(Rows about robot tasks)
####

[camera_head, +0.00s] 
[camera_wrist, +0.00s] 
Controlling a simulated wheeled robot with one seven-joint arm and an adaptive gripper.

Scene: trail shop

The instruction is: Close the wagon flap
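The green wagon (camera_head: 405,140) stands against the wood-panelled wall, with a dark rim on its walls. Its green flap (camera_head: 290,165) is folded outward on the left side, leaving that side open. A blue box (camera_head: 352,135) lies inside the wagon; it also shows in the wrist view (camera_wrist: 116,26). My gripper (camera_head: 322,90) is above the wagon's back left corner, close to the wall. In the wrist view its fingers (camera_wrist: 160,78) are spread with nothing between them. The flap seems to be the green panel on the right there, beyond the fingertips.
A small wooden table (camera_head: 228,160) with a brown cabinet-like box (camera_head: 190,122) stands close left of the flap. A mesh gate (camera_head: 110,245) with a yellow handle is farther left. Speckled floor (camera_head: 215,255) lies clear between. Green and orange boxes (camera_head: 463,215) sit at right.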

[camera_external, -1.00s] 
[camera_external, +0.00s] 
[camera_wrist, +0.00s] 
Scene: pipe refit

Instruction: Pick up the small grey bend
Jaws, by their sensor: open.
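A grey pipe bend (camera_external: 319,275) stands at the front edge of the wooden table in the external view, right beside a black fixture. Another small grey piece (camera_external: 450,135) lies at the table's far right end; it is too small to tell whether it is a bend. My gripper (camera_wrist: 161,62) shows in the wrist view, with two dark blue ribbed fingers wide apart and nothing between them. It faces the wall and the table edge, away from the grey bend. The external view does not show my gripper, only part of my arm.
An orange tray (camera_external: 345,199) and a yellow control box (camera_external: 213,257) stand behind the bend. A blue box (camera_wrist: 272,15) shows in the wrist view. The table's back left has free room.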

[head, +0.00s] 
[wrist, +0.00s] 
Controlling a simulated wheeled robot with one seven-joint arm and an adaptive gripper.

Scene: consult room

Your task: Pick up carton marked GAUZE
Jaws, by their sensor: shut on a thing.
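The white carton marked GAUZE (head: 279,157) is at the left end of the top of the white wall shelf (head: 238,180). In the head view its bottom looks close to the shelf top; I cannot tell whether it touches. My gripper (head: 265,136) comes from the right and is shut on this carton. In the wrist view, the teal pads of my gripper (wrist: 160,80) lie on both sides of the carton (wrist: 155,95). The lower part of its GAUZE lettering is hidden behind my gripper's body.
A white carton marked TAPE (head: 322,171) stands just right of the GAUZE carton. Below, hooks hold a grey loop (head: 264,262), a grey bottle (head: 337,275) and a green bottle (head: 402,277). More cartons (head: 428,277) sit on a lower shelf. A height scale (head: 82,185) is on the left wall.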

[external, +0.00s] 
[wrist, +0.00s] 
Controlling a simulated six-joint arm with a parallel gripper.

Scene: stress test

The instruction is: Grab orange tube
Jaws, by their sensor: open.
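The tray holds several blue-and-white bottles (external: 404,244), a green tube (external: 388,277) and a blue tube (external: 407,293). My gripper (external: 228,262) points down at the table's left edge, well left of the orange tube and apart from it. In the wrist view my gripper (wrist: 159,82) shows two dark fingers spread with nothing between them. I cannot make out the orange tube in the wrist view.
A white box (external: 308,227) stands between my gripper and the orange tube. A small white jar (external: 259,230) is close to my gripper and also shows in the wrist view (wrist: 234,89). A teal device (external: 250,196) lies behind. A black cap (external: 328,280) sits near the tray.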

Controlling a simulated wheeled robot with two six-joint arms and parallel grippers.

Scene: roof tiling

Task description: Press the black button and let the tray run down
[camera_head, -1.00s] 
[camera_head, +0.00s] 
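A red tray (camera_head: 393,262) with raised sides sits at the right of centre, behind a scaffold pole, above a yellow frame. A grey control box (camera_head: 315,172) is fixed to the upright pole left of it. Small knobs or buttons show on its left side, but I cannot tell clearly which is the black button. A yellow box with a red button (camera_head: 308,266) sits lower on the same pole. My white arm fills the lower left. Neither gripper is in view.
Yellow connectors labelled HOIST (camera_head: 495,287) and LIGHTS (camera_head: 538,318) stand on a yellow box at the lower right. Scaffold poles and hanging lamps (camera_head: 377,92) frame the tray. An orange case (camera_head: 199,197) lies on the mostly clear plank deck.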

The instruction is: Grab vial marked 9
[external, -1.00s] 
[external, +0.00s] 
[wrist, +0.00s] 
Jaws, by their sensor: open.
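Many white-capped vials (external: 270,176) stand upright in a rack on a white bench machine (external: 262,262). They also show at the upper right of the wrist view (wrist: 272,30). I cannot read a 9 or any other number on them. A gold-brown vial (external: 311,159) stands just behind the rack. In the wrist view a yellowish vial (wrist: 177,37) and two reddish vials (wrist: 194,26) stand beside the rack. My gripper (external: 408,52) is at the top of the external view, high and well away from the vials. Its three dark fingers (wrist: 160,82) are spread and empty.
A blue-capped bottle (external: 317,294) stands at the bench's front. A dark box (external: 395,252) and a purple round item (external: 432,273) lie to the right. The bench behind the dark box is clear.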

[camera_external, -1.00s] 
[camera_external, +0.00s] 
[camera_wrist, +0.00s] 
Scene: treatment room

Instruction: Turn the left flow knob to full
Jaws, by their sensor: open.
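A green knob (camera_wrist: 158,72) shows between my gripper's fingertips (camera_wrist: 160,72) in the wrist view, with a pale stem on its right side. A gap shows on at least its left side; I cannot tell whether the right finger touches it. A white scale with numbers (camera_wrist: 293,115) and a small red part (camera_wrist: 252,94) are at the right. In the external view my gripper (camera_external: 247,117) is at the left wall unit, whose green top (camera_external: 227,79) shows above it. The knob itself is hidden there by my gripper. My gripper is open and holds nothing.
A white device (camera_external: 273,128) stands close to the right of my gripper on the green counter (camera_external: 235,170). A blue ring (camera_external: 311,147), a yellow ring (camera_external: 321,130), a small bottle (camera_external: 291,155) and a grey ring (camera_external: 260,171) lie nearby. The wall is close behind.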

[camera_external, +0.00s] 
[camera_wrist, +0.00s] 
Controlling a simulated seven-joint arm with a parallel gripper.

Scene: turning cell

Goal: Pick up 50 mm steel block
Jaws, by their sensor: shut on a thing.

####

▶ EXERCISE PROMPT: Each line containing "parallel" counts once; state the total number of such lines and nothing else.

▶ FINAL RESULT: 3